#### What you will do
In the listing below, please print the line that contains "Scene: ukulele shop" and every line that follows it, exactly.

#### Stored data
▬▬▬

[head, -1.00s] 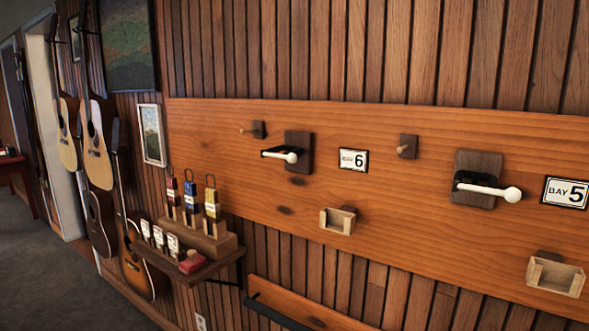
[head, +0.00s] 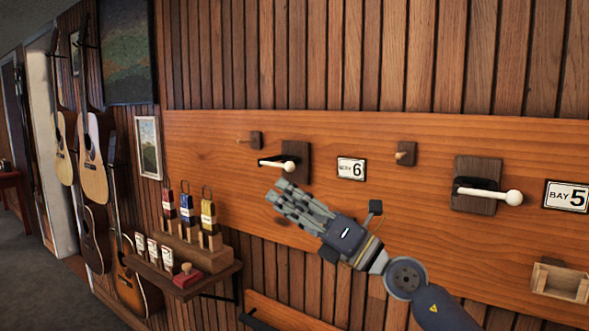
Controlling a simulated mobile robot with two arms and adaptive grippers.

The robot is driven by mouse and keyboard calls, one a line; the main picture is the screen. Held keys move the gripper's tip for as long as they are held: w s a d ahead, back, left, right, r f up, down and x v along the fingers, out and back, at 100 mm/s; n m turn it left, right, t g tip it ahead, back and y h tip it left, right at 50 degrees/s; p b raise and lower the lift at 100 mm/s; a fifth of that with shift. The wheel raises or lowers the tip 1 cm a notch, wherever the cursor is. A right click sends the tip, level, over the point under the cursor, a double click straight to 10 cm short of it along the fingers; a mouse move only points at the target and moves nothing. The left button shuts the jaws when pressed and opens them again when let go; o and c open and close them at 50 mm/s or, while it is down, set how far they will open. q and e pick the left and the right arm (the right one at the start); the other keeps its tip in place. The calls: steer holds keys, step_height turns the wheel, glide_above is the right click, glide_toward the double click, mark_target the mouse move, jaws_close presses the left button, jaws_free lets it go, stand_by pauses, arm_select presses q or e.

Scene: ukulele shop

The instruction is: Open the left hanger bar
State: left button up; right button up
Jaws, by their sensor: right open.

▬▬▬

#### Finished answer
Scene: ukulele shop

The instruction is: Open the left hanger bar
State: left button up; right button up
Jaws, by their sensor: right open.

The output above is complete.